My old RB2011 will remain my guest WiFi AP (along with a 100Mb ethernet port), but will become more of a general purpose switch with a few VLANs. There will be an uplink port to the hEX, but most wired devices will be physically connected to the RB2011.

Networking Gear Before Change-Over

All through this process, I want to minimise downtime - the less time devices don’t work and can’t get to the Internet, the better.

Steps

Rather than planning this out in detail (and almost certainly find I’m wrong part way through), I’m going to dump my config, identify things which can be migrated easily, do the migration, test, rinse and repeat.

So, slowly, my RB2011 will do less and less, and my hEX will do more and more. And at each step, I’ll make sure things keep working.

I know there’ll be some critical points where there will be downtime, so I’ll highlight them, try to make them happen quickly, and always have a backout plan.

0. Dump Config

Mikrotik has 2 ways to do a configuration backup: 1) Files -> Backup is a binary backup which is good for restoring in event of a hardware failure, and 2) Console -> Export is a text backup which scripts out commands that will restore your config. The later is human readable, the former is not.

[admin@Mikrotik-gateway] > export file=config

And I end up with ~700 line text file with a whole stack of commands which represent everything I’ve changed in my router!

1. Physical Connections (and vLANS)

First up is to connect the hEX with the RB2011, both physically via ethernet, and by configuring the right vLANs, so my various networks appear correctly. I’ll end up with my main LAN, hosting LAN, phones and guest networks all appearing on the hEX (via a bunch of vLANs), each with their own IP address. I also took this opportunity to assign (and name) the various physical ports on the hEX, and rename ports on the RB2011.

The way I’ve done the vLANs (as separate interfaces of the uplink port) means I also create a bridge for each network so I can connect ports together. Rather than assigning IP addresses to the vLAN / port, I assign to the bridge. This gives much more flexibility down the line if I need to change port assignments (eg: change eth4 from LAN to Hosting).

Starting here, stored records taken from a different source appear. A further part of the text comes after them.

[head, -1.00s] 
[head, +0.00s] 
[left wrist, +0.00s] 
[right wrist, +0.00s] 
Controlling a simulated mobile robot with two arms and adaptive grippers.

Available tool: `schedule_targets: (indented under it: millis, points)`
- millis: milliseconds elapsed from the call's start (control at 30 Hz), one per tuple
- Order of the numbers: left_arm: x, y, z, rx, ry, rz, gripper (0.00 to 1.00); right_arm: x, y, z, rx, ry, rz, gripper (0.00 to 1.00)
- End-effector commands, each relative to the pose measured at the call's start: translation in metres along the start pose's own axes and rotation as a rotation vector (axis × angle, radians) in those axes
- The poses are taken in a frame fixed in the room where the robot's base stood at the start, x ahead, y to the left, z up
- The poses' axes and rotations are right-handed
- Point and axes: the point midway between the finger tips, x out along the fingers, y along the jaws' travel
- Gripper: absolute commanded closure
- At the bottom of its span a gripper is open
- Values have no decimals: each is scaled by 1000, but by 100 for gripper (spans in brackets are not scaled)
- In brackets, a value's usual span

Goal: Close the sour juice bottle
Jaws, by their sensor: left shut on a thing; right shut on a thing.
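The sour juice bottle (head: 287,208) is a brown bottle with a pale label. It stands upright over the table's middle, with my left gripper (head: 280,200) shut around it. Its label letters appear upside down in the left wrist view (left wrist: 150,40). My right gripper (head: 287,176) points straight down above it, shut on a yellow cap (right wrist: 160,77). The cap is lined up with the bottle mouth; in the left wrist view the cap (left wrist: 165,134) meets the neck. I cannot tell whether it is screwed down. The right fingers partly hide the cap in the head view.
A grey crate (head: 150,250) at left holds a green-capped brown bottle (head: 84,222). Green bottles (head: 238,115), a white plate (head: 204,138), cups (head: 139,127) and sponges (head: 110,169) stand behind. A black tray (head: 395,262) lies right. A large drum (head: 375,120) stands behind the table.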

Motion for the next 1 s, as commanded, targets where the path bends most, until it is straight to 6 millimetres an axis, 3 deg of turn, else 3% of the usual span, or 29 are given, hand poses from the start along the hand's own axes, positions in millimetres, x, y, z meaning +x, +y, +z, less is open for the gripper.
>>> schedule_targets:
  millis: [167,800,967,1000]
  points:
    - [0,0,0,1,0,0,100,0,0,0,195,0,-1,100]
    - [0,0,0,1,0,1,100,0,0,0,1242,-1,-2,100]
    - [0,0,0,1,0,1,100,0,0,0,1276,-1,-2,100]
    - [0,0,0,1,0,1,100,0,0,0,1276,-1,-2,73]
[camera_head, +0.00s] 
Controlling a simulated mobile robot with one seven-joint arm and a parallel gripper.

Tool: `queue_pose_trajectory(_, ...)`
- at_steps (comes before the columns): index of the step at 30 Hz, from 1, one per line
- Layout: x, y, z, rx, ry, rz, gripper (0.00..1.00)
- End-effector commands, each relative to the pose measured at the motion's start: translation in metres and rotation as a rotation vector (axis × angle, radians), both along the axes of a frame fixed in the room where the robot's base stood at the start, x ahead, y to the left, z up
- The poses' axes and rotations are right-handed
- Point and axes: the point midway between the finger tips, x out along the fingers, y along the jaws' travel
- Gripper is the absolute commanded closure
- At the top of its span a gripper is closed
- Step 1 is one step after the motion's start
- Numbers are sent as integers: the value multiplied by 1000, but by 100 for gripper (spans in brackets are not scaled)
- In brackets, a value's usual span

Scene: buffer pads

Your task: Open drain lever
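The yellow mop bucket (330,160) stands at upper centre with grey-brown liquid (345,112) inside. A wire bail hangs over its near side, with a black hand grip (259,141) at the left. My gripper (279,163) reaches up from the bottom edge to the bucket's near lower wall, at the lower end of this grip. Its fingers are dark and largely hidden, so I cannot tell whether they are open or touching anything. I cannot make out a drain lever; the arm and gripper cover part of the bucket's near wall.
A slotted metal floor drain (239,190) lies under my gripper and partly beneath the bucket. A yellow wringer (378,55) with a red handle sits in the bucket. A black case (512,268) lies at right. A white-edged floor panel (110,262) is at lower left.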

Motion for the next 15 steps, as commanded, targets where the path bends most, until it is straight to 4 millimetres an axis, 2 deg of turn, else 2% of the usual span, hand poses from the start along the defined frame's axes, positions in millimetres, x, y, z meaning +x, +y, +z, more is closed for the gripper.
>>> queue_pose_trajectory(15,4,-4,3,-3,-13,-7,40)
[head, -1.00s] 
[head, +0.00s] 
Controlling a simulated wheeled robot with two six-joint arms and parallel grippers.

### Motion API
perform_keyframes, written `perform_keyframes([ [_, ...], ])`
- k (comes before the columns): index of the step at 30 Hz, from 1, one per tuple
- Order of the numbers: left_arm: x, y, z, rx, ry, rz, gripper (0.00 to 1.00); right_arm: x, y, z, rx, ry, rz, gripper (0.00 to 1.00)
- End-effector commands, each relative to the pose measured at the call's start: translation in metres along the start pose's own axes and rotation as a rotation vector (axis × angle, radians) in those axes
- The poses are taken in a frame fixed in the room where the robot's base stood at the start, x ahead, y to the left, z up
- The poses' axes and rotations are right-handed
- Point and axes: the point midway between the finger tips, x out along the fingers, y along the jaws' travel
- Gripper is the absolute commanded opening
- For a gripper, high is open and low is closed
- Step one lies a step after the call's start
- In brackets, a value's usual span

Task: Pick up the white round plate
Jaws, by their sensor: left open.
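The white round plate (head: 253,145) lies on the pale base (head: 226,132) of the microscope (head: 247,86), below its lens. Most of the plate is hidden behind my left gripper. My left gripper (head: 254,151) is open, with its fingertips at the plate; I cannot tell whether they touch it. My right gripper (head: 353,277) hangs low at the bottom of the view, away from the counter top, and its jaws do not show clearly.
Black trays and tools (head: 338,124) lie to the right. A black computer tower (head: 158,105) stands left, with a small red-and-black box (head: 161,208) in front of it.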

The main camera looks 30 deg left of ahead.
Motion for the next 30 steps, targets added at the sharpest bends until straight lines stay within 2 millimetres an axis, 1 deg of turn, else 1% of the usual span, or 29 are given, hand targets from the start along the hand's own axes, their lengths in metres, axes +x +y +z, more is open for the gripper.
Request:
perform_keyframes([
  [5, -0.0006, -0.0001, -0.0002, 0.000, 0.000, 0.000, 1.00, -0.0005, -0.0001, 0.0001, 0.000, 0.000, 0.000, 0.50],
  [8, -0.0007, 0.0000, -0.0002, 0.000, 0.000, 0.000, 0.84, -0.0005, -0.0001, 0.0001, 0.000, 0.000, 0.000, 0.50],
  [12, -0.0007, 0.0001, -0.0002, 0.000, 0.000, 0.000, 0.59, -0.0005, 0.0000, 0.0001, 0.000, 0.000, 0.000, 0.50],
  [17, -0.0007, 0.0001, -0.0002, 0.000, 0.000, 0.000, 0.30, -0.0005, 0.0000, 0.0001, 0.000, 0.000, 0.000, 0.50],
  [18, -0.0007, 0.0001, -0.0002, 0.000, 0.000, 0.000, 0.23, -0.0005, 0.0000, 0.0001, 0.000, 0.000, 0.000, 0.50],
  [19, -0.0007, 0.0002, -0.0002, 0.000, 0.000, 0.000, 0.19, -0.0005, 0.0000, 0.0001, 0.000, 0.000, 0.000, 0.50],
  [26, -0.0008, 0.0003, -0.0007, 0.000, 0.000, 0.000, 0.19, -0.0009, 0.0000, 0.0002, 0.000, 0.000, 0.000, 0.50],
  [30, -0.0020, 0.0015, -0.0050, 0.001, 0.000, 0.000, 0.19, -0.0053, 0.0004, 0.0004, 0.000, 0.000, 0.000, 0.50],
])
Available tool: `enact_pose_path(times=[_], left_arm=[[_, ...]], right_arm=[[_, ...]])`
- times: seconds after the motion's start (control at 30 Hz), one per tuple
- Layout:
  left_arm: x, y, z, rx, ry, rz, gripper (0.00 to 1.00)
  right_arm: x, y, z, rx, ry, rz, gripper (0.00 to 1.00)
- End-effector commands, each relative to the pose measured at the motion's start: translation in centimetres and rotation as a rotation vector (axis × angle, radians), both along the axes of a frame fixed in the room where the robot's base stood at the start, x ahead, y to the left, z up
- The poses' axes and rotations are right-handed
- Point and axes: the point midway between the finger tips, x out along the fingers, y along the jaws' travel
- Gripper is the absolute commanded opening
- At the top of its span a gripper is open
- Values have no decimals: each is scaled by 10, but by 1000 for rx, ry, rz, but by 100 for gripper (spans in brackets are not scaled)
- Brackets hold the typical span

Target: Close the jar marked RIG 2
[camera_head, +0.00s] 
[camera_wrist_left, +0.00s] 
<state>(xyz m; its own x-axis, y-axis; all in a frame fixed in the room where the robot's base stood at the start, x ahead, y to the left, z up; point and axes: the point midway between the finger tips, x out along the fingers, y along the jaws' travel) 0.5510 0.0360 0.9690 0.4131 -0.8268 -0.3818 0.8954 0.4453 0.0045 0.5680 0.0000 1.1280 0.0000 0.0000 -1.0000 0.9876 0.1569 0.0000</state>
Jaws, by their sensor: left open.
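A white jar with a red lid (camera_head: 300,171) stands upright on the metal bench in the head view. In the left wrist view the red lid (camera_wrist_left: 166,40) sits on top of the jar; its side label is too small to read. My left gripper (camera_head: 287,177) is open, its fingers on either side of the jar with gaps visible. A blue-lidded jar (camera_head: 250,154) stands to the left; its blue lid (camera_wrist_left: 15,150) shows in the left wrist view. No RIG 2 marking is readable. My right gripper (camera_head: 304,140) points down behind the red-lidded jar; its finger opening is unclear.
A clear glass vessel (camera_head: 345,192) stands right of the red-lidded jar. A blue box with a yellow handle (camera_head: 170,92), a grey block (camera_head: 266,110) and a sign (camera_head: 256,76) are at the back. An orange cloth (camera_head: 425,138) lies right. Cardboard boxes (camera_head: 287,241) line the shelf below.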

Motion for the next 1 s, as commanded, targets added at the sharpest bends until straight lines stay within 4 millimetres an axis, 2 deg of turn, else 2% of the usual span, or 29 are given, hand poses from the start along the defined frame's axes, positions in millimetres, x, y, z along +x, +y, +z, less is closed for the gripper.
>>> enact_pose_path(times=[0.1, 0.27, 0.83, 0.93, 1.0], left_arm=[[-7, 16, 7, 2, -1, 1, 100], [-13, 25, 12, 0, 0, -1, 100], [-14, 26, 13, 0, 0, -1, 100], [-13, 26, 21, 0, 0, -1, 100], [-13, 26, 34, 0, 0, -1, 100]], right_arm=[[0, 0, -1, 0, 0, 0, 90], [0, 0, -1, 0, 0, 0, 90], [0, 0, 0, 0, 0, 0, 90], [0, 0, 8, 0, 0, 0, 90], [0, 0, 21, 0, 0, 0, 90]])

Interfaces, Bridge definition and IP Addresses

Port #2 is assigned as an uplink port to the RB2011, so it has various vLANs hanging off it. Port #4 is the corresponding port on the RB2011.

Interfaces on RB2011

As much as I wanted to make port #1 the “most important” port, or group similar ports together (eg: hosting servers), pragmatism quickly took over: it really doesn’t matter very much to the router, and as long as I label the interfaces correctly in the config, it doesn’t matter too much to me either. So things are a little jumbled, but that’s OK.

2. Swap WiFi Over

Port #3 is designated as the port to my wAP ac. I replicated the vLAN settings for the wAP so I could just swap the cable across.

Interfaces and Bridge for WiFi AP

As a convention for vLAN ids, I’ve chosen to use my subnet. My phones network is 10.46.2.0/24, so the vLAN id is 2. As long as there’s a vLAN interface is on both routers, it just works.

Example vLAN Interface

3. Lots of Config

At this point, all the physical and vLAN config is done. So time to transfer a stack of configuration across to the hEX. I took the opportunity to review configuration as I migrated it, which meant I could tweak or remove some parts.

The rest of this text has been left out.